His resignation comes ahead of the general elections on February 8.
“As I had already stated publicly earlier that I disagree with the policy of confrontation with state institutions, and such a policy has led to a serious collision with state institutions, which is not in the interest of the country,” Umar further said in his post.
Umar joins the list of senior party leaders who quit politics following the May 9 mayhem, Geo News reported.
There was widespread violence in Pakistan as PTI supporters took to the streets and attacked government buildings and military installations across Pakistan after Khan was arrested in an alleged corruption case from the Islamabad High Court premises.
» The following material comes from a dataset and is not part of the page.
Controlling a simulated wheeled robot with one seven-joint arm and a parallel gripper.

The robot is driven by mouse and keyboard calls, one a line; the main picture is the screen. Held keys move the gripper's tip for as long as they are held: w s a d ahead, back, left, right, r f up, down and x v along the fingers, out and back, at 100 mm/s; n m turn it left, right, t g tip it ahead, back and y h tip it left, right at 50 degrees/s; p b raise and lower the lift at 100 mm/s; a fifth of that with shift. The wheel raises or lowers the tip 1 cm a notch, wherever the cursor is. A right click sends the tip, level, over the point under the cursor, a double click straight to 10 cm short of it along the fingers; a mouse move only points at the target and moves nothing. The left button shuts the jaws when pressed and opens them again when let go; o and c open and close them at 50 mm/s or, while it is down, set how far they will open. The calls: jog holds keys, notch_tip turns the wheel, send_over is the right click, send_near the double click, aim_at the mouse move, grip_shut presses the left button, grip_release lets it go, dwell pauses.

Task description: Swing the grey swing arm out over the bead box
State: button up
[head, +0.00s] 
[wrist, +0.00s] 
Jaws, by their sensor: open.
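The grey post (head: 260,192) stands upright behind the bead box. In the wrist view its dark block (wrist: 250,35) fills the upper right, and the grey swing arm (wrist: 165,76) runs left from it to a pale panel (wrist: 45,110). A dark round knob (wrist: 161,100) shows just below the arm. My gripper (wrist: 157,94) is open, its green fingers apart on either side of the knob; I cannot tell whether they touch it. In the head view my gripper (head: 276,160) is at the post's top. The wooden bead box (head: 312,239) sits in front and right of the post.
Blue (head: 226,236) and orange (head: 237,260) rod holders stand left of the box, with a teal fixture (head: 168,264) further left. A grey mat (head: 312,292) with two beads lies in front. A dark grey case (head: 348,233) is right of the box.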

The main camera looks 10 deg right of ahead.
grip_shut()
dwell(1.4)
Umar was one of those arrested on May 10, Geo News report said, adding, he was released from Adiala Jail on the Islamabad High Court’s order after he was directed to submit an undertaking that he “would not become a part of violent protests.”
Subsequently, Umar stepped down as the party’s secretary general and also announced to quit the PTI’s core committee, it said.
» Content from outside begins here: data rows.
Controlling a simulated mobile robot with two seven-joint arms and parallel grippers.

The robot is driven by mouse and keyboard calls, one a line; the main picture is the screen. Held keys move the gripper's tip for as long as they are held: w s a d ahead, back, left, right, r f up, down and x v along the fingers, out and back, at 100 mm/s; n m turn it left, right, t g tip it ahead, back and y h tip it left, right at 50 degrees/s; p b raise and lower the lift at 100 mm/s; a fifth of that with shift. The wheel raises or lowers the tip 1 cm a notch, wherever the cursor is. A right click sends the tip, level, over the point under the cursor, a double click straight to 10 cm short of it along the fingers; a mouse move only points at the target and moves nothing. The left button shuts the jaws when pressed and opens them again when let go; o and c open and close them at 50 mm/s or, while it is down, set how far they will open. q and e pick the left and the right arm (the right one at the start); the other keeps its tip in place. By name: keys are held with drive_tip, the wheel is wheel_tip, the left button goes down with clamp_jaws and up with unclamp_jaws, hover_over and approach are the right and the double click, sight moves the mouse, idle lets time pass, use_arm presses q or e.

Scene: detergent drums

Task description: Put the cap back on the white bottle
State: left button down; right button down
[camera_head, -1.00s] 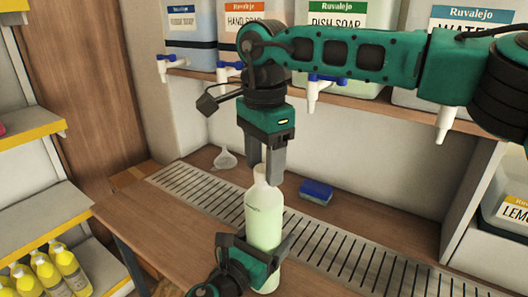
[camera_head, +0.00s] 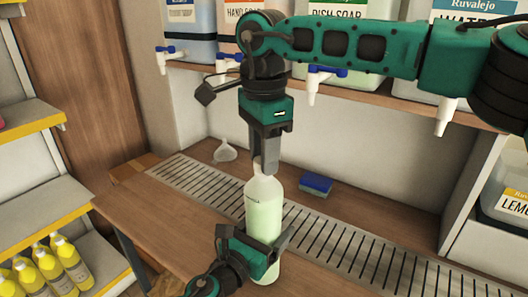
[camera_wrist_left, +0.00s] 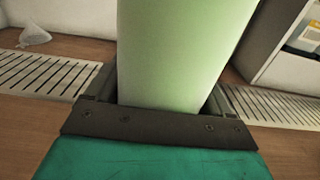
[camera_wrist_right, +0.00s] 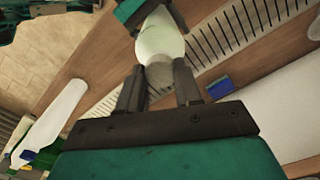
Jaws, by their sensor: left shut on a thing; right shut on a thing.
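The white bottle (camera_head: 264,205), with pale green contents, stands upright at the front of the wooden counter. My left gripper (camera_head: 259,243) is shut around its lower body. The bottle's body also fills the left wrist view (camera_wrist_left: 180,50) between the fingers. My right gripper (camera_head: 265,160) points down from above at the bottle's top. In the right wrist view its fingers (camera_wrist_right: 160,88) are shut on a small greyish cap (camera_wrist_right: 159,76) in line with the bottle's neck (camera_wrist_right: 160,45). The fingers partly hide the cap, and I cannot tell whether it is fully seated.
A slotted drain grate (camera_head: 345,242) runs along the counter. A blue sponge (camera_head: 316,184) and a clear funnel (camera_head: 225,152) lie behind the bottle. Large soap drums with taps (camera_head: 313,85) stand on the shelf above. Yellow bottles (camera_head: 70,262) stand on a rack at the left.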

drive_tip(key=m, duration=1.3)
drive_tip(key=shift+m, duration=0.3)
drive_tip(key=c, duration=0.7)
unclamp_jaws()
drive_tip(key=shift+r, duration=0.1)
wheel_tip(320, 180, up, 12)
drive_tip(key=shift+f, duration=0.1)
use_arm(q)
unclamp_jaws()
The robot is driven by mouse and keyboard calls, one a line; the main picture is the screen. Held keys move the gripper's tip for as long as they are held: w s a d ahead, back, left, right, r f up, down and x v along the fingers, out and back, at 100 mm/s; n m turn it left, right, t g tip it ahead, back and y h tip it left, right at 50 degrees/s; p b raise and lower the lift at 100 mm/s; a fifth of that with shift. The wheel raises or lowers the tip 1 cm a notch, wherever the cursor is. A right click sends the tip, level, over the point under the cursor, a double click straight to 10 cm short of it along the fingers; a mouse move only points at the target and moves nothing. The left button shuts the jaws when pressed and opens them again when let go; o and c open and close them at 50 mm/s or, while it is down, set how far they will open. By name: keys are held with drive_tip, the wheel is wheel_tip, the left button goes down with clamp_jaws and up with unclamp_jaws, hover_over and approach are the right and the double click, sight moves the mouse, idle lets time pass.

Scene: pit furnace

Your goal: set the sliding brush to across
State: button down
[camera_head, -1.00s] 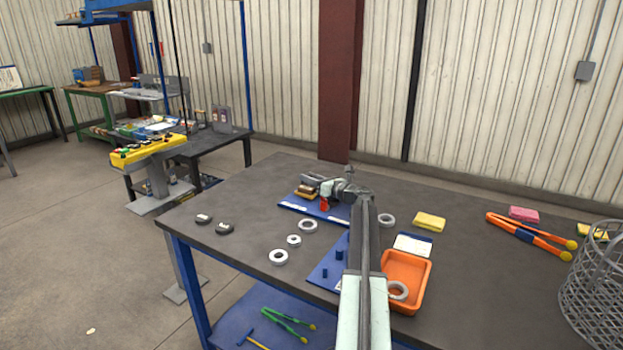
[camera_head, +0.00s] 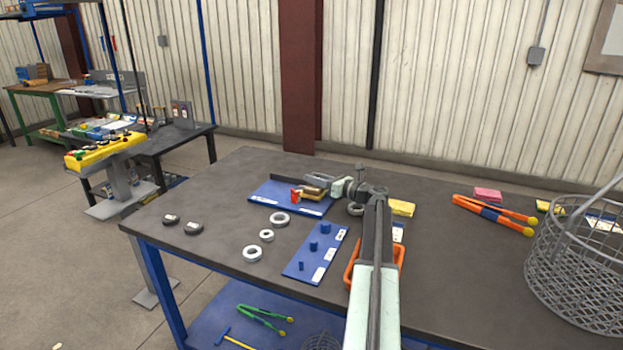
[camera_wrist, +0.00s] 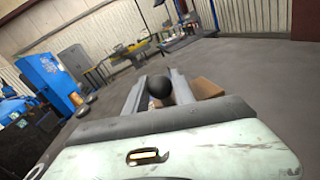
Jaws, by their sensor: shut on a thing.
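The sliding brush (camera_head: 314,193), a brown and yellowish block, is on the right part of a blue board (camera_head: 262,203) on the table. A red piece (camera_head: 296,196) stands just left of it on the same board. My gripper (camera_head: 316,181) reaches in from the right at the brush and partly hides it. In the wrist view, its fingers are shut on a round black knob (camera_wrist: 160,87). A brown block (camera_wrist: 207,88) shows beside the right finger there.
A blue board with pegs (camera_head: 311,257), several grey rings (camera_head: 279,219) and an orange tray (camera_head: 350,277) are nearer the front.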

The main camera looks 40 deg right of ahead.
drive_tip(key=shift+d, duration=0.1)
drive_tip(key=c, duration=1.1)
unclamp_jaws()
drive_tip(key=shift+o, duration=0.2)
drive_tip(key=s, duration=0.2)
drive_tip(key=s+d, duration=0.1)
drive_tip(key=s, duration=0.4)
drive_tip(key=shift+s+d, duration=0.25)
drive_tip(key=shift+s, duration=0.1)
Umar has been named in a number of cases related to the May 9 violence and also named in the cipher case but secured bail.
Khan and his former ministerial colleague Shah Mahmood Qureshi have been indicted in the case and are currently incarcerated in Adiala jail.
A number of party leaders, including former Information Minister Fawad Chaudhry, have deserted Khan and his party with some of them forming factions of PTI in different but similar sounding names.
Newspaper Dawn said on Friday, one of the latest additions to the long list of defectors was Sadaqat Ali Abbasi, who resigned from his party position and retired from politics during a live TV interview last month.
Summing up the phenomenon of multiple party leaders not just quitting Khan’s PTI but also politics, Dawn – in an analysis about how the party had gone from “heights of popularity to facing obscurity” – said, “Ever since the events of May 9, PTI leaders have been leaving the Imran Khan-led party.
“It is almost like clockwork how each member goes through the same process: getting ‘picked up’ or arrested, coming forward, condemning the May 9 violence, and then quitting the party – and/or politics altogether. Wash, rinse, repeat,” the newspaper commented.